Rep. Louie Gohmert, R-Texas, for example, went on the offensive on Fox News Sunday by lamenting that the Sandy Hook principal wasn’t packing serious heat herself. “I wish to God she had an M-4 in her office,” he said. He really did. The M-4 Carbine, by the way, is marketed as the “preferred weapon of the U.S. Army Special Forces.”
And then there was former GOP presidential candidate Mike Huckabee, who couldn’t resist going all opportunistically fundamentalist by implying that a massacre at an elementary school might very well be a form of biblical retribution for America having “systematically removed God from our schools.” He really did.
President Obama, of course, has a lot on his plate.
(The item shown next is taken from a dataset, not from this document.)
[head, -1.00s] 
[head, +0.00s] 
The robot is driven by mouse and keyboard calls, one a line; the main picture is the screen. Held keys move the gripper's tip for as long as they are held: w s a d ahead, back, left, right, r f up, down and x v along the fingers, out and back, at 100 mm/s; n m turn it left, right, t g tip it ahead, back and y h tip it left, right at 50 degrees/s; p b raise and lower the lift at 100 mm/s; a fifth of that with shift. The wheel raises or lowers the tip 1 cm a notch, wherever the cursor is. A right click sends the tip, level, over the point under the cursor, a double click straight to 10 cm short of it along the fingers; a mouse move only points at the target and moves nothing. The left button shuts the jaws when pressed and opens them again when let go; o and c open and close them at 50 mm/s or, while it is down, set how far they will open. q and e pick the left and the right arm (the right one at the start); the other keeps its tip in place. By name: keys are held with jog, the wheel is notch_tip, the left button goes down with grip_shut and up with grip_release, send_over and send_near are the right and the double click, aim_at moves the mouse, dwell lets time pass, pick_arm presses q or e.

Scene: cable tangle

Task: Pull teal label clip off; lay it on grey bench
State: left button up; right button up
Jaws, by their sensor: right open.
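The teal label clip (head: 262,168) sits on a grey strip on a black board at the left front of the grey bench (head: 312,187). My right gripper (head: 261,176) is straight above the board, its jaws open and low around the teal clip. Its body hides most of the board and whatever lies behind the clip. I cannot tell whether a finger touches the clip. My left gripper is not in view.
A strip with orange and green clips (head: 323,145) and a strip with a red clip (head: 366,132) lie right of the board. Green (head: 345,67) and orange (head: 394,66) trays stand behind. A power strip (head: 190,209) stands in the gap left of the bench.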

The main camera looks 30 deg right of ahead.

But he also has a window of serious action that won’t stay open once even seared memories fade and political realities inevitably reassert themselves. Why not treat sensible gun control as an extension of 9/11 self protection? And not as a finger-wagging opportunity to lecture yahoos, survivalists and ideologues. We don’t need to invite more polarization.
What we are confronting is a form of societal terrorism, one that we have been negligently and tragically permitting and enabling. Second Amendment context needs to be understood and underscored. It was passed in 1791. It was a time of muskets and militias, “well-regulated” at that. The onus should be on the registered, background-checked, would-be gun owner to make the case for possession, let alone concealed carry. The case for assault weapons doesn’t exist outside the military. In fact, if you really need one, that’s reason enough not to have one.
Timing, of course, is everything. But if not now, when? If not this president, who?